Work instructions
Retype the listing that follows, word for word.

Begin Records to use

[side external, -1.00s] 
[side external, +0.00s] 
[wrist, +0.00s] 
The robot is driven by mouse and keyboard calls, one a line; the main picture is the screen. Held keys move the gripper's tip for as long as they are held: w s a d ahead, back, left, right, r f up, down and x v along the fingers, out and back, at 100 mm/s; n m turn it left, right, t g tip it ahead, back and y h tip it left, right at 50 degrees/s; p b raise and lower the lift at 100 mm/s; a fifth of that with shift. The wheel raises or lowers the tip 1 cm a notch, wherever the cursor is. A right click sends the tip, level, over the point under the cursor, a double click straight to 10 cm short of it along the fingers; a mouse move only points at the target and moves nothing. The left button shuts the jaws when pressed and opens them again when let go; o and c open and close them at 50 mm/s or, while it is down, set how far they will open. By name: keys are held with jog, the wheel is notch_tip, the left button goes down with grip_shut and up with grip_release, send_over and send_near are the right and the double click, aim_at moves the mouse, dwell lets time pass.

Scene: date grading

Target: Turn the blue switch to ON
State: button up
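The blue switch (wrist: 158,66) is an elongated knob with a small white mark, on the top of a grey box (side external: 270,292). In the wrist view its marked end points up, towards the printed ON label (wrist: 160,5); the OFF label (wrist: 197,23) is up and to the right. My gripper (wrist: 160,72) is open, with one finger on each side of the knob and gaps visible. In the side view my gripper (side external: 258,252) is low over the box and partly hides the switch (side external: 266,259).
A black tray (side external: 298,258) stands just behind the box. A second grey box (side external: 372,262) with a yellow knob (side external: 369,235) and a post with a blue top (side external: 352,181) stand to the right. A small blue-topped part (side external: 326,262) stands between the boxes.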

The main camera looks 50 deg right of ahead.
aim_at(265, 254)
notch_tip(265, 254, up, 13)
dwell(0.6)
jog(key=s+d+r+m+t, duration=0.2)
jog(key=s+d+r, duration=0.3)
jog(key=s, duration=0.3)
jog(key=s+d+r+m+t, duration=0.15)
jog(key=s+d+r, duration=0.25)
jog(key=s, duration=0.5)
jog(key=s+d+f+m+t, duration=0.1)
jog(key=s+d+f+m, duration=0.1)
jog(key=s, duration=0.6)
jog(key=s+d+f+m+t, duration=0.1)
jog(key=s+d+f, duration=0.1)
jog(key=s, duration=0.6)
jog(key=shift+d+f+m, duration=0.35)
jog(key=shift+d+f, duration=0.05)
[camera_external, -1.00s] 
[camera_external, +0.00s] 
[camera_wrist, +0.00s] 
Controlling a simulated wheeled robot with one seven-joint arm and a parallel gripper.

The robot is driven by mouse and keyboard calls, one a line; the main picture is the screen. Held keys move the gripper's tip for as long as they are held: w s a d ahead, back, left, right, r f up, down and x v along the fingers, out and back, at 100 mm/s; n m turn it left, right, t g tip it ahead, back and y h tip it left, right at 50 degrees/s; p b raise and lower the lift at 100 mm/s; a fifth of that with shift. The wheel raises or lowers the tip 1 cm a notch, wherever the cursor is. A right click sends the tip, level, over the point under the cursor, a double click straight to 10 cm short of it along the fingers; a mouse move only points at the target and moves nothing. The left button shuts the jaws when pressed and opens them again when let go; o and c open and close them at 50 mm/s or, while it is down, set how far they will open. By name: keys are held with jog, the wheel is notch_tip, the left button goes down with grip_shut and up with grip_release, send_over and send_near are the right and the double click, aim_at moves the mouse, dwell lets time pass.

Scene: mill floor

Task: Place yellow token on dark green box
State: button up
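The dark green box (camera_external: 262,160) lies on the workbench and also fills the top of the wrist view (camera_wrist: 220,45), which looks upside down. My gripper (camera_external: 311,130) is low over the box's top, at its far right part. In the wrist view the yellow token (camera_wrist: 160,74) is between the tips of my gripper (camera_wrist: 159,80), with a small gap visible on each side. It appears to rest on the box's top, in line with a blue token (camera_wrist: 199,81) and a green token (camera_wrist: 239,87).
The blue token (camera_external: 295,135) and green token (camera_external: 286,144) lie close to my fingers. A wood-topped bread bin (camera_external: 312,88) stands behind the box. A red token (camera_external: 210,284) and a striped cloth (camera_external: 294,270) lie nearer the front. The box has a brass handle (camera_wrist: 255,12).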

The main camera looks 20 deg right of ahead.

End Records to use

Solution for this exercise
[side external, -1.00s] 
[side external, +0.00s] 
[wrist, +0.00s] 
The robot is driven by mouse and keyboard calls, one a line; the main picture is the screen. Held keys move the gripper's tip for as long as they are held: w s a d ahead, back, left, right, r f up, down and x v along the fingers, out and back, at 100 mm/s; n m turn it left, right, t g tip it ahead, back and y h tip it left, right at 50 degrees/s; p b raise and lower the lift at 100 mm/s; a fifth of that with shift. The wheel raises or lowers the tip 1 cm a notch, wherever the cursor is. A right click sends the tip, level, over the point under the cursor, a double click straight to 10 cm short of it along the fingers; a mouse move only points at the target and moves nothing. The left button shuts the jaws when pressed and opens them again when let go; o and c open and close them at 50 mm/s or, while it is down, set how far they will open. By name: keys are held with jog, the wheel is notch_tip, the left button goes down with grip_shut and up with grip_release, send_over and send_near are the right and the double click, aim_at moves the mouse, dwell lets time pass.

Scene: date grading

Target: Turn the blue switch to ON
State: button up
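The blue switch (wrist: 158,66) is an elongated knob with a small white mark, on the top of a grey box (side external: 270,292). In the wrist view its marked end points up, towards the printed ON label (wrist: 160,5); the OFF label (wrist: 197,23) is up and to the right. My gripper (wrist: 160,72) is open, with one finger on each side of the knob and gaps visible. In the side view my gripper (side external: 258,252) is low over the box and partly hides the switch (side external: 266,259).
A black tray (side external: 298,258) stands just behind the box. A second grey box (side external: 372,262) with a yellow knob (side external: 369,235) and a post with a blue top (side external: 352,181) stand to the right. A small blue-topped part (side external: 326,262) stands between the boxes.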

The main camera looks 50 deg right of ahead.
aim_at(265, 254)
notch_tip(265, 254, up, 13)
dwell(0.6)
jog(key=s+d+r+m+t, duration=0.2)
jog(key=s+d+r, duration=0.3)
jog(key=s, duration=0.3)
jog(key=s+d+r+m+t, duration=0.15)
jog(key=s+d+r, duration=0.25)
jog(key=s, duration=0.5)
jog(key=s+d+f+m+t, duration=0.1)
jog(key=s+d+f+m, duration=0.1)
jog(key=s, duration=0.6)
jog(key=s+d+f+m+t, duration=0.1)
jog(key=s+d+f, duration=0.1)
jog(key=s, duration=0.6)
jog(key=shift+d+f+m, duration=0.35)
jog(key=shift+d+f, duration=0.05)
[camera_external, -1.00s] 
[camera_external, +0.00s] 
[camera_wrist, +0.00s] 
Controlling a simulated wheeled robot with one seven-joint arm and a parallel gripper.

The robot is driven by mouse and keyboard calls, one a line; the main picture is the screen. Held keys move the gripper's tip for as long as they are held: w s a d ahead, back, left, right, r f up, down and x v along the fingers, out and back, at 100 mm/s; n m turn it left, right, t g tip it ahead, back and y h tip it left, right at 50 degrees/s; p b raise and lower the lift at 100 mm/s; a fifth of that with shift. The wheel raises or lowers the tip 1 cm a notch, wherever the cursor is. A right click sends the tip, level, over the point under the cursor, a double click straight to 10 cm short of it along the fingers; a mouse move only points at the target and moves nothing. The left button shuts the jaws when pressed and opens them again when let go; o and c open and close them at 50 mm/s or, while it is down, set how far they will open. By name: keys are held with jog, the wheel is notch_tip, the left button goes down with grip_shut and up with grip_release, send_over and send_near are the right and the double click, aim_at moves the mouse, dwell lets time pass.

Scene: mill floor

Task: Place yellow token on dark green box
State: button up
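The dark green box (camera_external: 262,160) lies on the workbench and also fills the top of the wrist view (camera_wrist: 220,45), which looks upside down. My gripper (camera_external: 311,130) is low over the box's top, at its far right part. In the wrist view the yellow token (camera_wrist: 160,74) is between the tips of my gripper (camera_wrist: 159,80), with a small gap visible on each side. It appears to rest on the box's top, in line with a blue token (camera_wrist: 199,81) and a green token (camera_wrist: 239,87).
The blue token (camera_external: 295,135) and green token (camera_external: 286,144) lie close to my fingers. A wood-topped bread bin (camera_external: 312,88) stands behind the box. A red token (camera_external: 210,284) and a striped cloth (camera_external: 294,270) lie nearer the front. The box has a brass handle (camera_wrist: 255,12).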

The main camera looks 20 deg right of ahead.

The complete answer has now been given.